ARTICLE 15 - WARRANTY
CONSULTANT warrants and represents that she possesses the expertise and
capability to properly and professionally perform her services hereunder, that
she is properly and legally licensed (if applicable) to perform such services,
and that she shall at all times in the performance of such services comply with
all applicable laws, ordinances and regulations and shall perform all services
in a good, workmanlike, professional, efficient and non-negligent manner; and
she does not and during the period of performance of this Agreement will not
represent any competitor of WESTON.
ARTICLE 16 - INDEMNIFICATION
The CONSULTANT agrees to indemnify and hold harmless WESTON, its officers,
directors, agents and employees for any loss, including reasonable and actual
attorney's fees, costs or damages that WESTON may incur as a result of the
negligent acts or omissions of the CONSULTANT or the CONSULTANT's employees or
agents.
Neither party shall be liable to the other for incidental, indirect or
consequential damages, except where same arises out of the gross negligence or
willful misconduct of the other party.
ARTICLE 17 - ASSIGNMENT
This Agreement may not be assigned by CONSULTANT, either in whole or in part,
without the prior written consent of WESTON and any attempted assignment shall
be null and void and without force and effect.
ARTICLE 18 - DISPUTES
Any dispute arising under this Agreement, including disputes under termination,
not settled by agreement of the parties, shall be decided by litigation in a
court of competent jurisdiction. Pending any decision, appeal, suit, or claim
pursuant to this Article, CONSULTANT shall proceed diligently with the
performance of the work authorized under this Agreement.
Page 5
6
ARTICLE 19 - SEVERABILITY
Any provision or part thereof of this Agreement held to be void or unenforceable
under any law or by any court shall be deemed stricken, and all remaining
provisions shall continue to be valid and binding upon the parties. The parties
may reform or replace such stricken provision or part thereof with a valid and
enforceable provision which expresses the intent of the stricken provision.
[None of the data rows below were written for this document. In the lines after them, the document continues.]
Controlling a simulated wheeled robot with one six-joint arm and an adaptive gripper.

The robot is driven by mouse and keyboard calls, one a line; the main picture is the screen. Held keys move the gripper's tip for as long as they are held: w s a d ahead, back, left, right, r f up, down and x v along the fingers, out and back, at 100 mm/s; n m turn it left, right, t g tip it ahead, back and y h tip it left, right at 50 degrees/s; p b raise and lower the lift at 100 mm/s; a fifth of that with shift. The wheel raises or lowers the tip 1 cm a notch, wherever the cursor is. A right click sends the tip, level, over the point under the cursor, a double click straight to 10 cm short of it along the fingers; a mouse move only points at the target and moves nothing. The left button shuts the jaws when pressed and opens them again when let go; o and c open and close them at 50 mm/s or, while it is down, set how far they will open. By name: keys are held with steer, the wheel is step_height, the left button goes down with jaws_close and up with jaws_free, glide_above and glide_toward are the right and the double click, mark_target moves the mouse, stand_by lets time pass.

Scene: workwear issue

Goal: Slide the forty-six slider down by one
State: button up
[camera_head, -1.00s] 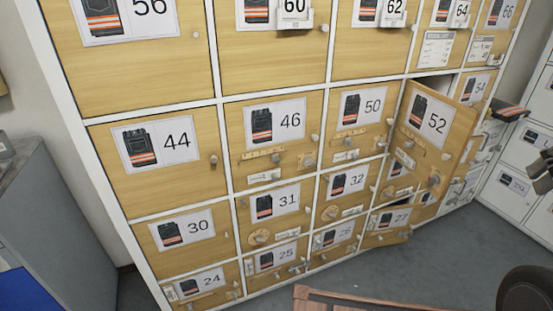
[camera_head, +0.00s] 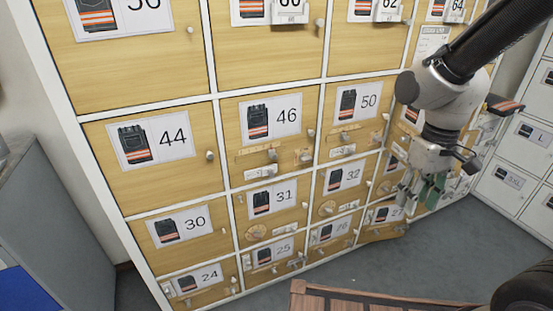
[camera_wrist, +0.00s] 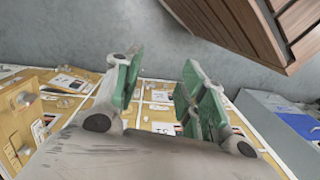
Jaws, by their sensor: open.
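The locker door marked 46 (camera_head: 288,116) is in the middle of the head view and is shut. Under its picture label sits a slider strip (camera_head: 257,153) with a small grey knob (camera_head: 272,156), and a white label plate (camera_head: 262,173) below it. The scale is too small to read. My gripper (camera_head: 416,194) is at the right, in front of the 52 column and apart from the 46 door. In the wrist view my gripper (camera_wrist: 163,70) is open and empty, its green-padded fingers pointing toward the floor, with locker fronts beneath.
Doors 44 (camera_head: 172,139), 50 (camera_head: 368,100) and 31 (camera_head: 285,196) surround 46, with protruding knobs. A slatted wooden bench (camera_wrist: 235,25) shows in the wrist view. A grey cabinet (camera_head: 60,215) stands at the left. Grey floor (camera_head: 350,272) is open before the lockers.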

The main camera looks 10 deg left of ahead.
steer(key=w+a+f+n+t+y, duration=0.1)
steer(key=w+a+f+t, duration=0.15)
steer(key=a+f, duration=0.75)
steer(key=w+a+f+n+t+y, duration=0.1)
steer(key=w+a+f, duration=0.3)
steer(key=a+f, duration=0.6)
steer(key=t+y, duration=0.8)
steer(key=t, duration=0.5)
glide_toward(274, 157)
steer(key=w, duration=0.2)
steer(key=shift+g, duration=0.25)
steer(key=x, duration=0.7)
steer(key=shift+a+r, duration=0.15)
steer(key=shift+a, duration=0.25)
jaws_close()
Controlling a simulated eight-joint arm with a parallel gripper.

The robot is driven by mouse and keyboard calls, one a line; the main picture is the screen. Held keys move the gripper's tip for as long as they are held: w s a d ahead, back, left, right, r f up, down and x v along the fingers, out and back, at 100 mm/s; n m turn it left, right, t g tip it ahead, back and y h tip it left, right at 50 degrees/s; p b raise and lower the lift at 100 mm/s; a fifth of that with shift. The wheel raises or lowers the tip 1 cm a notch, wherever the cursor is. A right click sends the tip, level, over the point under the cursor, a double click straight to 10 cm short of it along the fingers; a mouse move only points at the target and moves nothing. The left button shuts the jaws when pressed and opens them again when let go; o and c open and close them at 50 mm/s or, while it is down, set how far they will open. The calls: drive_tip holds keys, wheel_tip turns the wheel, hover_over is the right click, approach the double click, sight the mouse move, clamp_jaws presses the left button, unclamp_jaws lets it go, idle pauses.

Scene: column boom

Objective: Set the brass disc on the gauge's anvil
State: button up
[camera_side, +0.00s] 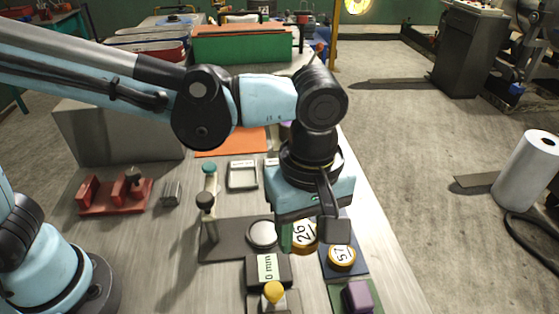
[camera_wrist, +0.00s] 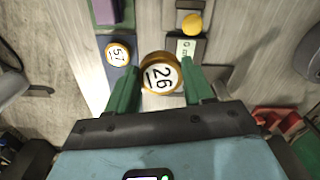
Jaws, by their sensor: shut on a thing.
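A brass-rimmed disc marked 26 (camera_side: 304,236) is held between the green fingers of my gripper (camera_side: 300,243); it also shows face-on in the wrist view (camera_wrist: 160,76), with a finger on each side. My gripper is shut on this disc. The gauge has a dark base (camera_side: 222,249), a round silver anvil (camera_side: 262,234) with a bare top, and a readout (camera_side: 267,267) showing 0 mm. The held disc is just right of the anvil, apart from it in the picture; its height is hard to tell. In the wrist view the anvil is not clearly seen.
A second brass disc, marked 57 (camera_side: 342,257), lies on a blue mat (camera_side: 353,270) to the right. A purple block (camera_side: 357,296) sits on a green mat. A yellow knob (camera_side: 273,292) stands before the readout.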

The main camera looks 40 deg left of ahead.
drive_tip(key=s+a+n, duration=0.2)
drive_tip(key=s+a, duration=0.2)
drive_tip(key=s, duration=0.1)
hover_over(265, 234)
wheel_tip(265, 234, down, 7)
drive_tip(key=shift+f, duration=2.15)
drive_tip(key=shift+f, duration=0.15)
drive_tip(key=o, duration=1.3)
ARTICLE 20 - GOVERNING LAW
This Agreement shall be governed by and interpreted in accordance with the laws
of the Commonwealth of Pennsylvania.
ARTICLE 21 - ENTIRE AGREEMENT
This Agreement constitutes the sole and only agreement of the parties hereto and
supersedes any prior understandings or written or oral agreements between the
parties. This Agreement may be amended only by a writing signed by the duly
authorized representative of each party.
IN WITNESS WHEREOF, the parties have caused this Agreement to be executed by
their duly authorized representatives.
Page 6
7
(CONSULTANT): XXX X. XXXXXX, INC. (WESTON):
---------------------------------- -----------------------------------
BY: /s/ BY: /s/
---------------------------- ----------------------------
NAME: Xxxxxxxxx X. Xxxxxx NAME: Xxxxxxx X. Xxxxxxxxx
---------------------------- ----------------------------
(Print/Type) (Print/Type)
SS #: ###-##-####
----------------------------
TITLE: President TITLE: Chairman and
---------------------------- ----------------------------
Chief Executive Officer
----------------------------
DATE: 5-28-98 DATE: 5-28-98
---------------------------- ----------------------------
Page 7
8
ATTACHMENT A
COMPENSATION
(1) The Consultant shall receive, for services provided under this Agreement,
an annual retainer of $125,000 paid in twelve (12) equal monthly
installments.
(2) The Consultant is incentivised to assist WESTON reduce its travel
management cost, which for the twelve (12) month period ending April 1998
was $310,000. To the extent WESTON is successful in reducing this cost,
Consultant shall share in WESTON's savings. For each $30,000 increment of
annual savings, or part thereof, Consultant shall earn $10,000 up to an
annual limit, of $25,000. For example, if WESTON's total travel management
cost during the initial twelve (12) months of this Agreement is $250,000,
WESTON will have reduced its cost $60,000 below $310,000. This would
result in Consultant earning $20,000 ($310,000 - $250,000 = $60,000 /
$30,000 = 2 x $10,000 = $20,000). The amount of $310,000 is based upon 8%
commissions on domestic air fares, should the percentage of commission
change the $310,000 will be adjusted accordingly for calculation of the
Consultant's earnings. WESTON will make quarterly provisional payments
under this Article (2) as mutually agreed between the parties. For the
purpose of calculating the Consultant's incentive fee, travel management
costs shall include the cost to operate the WESTON travel department less
all commissions, rebates, overrides, or any other travel management
revenue generated by WESTON travel.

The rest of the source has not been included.